• The VOIDRUNNER'S CODEX is coming! Explore new worlds, fight oppressive empires, fend off fearsome aliens, and wield deadly psionics with this comprehensive boxed set expansion for 5E and A5E!

The Early Verdict (kinda long)

ardoughter said:
I am running a group through The Keep on the Shadowfell and there has been plenty of rp both during the combat and in Winterhaven. I have not read all the rulebooks yet but there seems to me to be as much rp advice and so forth as anyother edition of D&D.

The reason you don't understand is that you are ignore my words and making up something that has nothing to do with what I'm saying whatsoever.

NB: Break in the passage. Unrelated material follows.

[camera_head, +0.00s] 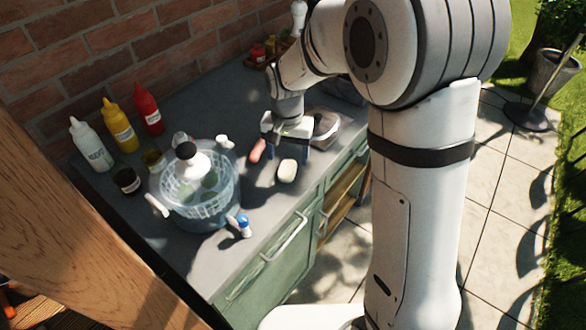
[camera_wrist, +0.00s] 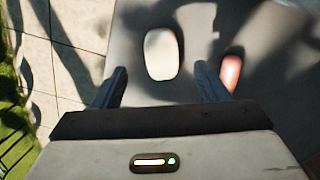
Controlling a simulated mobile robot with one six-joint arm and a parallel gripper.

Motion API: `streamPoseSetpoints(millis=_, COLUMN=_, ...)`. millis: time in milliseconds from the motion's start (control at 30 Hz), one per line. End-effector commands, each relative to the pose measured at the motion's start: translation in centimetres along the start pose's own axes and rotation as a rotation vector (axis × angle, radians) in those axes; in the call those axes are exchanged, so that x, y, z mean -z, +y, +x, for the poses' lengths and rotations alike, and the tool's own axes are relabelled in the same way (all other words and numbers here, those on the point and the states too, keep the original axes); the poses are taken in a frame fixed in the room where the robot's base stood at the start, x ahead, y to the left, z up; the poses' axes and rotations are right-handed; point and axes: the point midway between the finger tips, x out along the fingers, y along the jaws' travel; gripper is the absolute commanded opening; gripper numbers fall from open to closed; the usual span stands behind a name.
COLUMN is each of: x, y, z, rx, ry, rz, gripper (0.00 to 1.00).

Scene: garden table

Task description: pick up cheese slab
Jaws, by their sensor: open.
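The cheese slab is most likely the pale, rounded-oblong piece (camera_head: 287,170) lying flat on the grey counter near its front edge. It also shows in the wrist view (camera_wrist: 161,54), ahead of and between my fingers. My gripper (camera_head: 284,154) is open and empty, pointing down just behind the pale piece in the head view. In the wrist view my gripper (camera_wrist: 160,88) has its two dark fingers spread wider than the piece, with no contact visible. A pinkish-red piece (camera_wrist: 230,72) lies just beyond the right finger; it also shows in the head view (camera_head: 257,151).
A clear salad spinner (camera_head: 200,190) stands to the left on the counter (camera_head: 262,200), with a small blue-capped shaker (camera_head: 244,226) near it. White, yellow and red bottles stand by the brick wall.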

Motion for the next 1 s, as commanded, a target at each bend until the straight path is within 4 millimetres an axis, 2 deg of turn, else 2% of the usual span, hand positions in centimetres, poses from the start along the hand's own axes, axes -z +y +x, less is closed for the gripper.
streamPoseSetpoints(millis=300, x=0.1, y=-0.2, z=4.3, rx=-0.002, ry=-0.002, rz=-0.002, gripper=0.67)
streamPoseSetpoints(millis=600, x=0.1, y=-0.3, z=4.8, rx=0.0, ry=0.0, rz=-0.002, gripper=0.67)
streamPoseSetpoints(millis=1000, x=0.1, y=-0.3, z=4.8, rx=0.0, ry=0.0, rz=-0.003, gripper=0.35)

I mean, what in god's holy name are you talking about with "rp"? Where do I mention "roleplaying"? What the devil does "roleplaying" even have to do with my post? The answers are nowhere, and nothing, just to give a couple of spoilers. Read my actual post, not some imaginary post by some cretinous hate-machine who is aying "D&D4E sux man theres no rp!". That's not what I'm saying at all. There's no question that there's plenty of room for RP in D&D AND MY BLOOMIN' SIGNATURE says that I agree with you about the RP advice. Did you even read that? I need a faceplam smiley, bad.

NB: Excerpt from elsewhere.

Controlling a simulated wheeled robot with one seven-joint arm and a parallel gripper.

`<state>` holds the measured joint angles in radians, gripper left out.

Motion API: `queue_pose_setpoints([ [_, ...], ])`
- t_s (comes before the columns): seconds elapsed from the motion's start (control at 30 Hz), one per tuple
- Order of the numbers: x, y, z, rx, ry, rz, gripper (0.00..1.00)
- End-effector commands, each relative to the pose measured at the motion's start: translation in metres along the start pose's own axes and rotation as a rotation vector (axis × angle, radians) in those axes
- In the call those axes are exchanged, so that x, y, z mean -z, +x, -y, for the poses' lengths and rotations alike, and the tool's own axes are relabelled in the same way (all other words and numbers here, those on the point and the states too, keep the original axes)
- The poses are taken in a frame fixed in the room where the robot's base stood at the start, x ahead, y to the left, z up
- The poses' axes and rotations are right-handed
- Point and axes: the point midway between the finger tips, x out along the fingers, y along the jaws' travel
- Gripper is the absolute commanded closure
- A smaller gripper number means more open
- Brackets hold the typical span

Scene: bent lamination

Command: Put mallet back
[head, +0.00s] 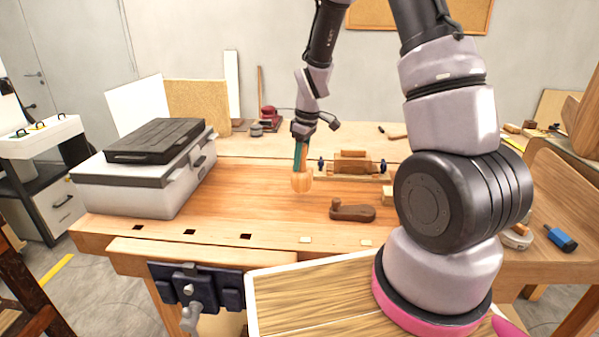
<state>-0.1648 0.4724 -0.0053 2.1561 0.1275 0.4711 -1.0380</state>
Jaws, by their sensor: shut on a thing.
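The mallet (302,182) shows as a pale orange wooden head below my gripper (301,158), over the middle of the workbench (235,205). My gripper points down and is shut on the mallet. Its jaws hide most of the handle. I cannot tell whether the mallet head touches the bench top or hangs just above it.
A grey case with a black lid (150,165) stands at the bench's left. A brown wooden plane (352,211) lies right of the mallet, with a wooden clamping fixture (352,165) behind it. A vise (190,288) is on the front edge. The left-middle bench top is clear.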

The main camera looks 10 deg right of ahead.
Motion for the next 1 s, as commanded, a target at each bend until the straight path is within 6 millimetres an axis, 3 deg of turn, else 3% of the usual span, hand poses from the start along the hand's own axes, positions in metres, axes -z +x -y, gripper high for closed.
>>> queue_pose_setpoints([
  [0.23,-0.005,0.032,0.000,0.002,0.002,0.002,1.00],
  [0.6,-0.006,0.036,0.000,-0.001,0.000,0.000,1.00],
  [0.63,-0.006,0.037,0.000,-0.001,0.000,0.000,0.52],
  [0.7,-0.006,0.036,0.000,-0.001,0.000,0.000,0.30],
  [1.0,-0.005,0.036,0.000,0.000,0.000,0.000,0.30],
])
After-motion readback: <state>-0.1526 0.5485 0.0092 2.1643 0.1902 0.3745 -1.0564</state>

I'm saying D&D4E is so mechanically tight and balanced, so focused on fair encounters, "correct" treasure, balanced, equal classes, on focusing almost all abilities in and around combat, and making combat super-tactical and so on, and on "fun over making deep sense" that it narrows the range of what it can do, if you use it as directed. This has nothing to with roleplaying. That's not the issue in the least. The issue is basic system design limitations. Limitations which of course can be overcome by ignoring them, but we're talking about now and the near-future, not several years down the road. Making this problem a little more worrying is the GSL which prevents people from modifying rules etc. thus preventing 3pp's from creating variants which are a little less obsessed with these things.
 

log in or register to remove this ad

LostSoul

Adventurer
Ydars said:
3.5E could indeed be played as a highly tactical game, but it could also be played as a completely different kind of game where characters were not optimised for combat, but were characters to be played as characters. Because it had rules for everything, it could be played many different ways, much as earlier editions could.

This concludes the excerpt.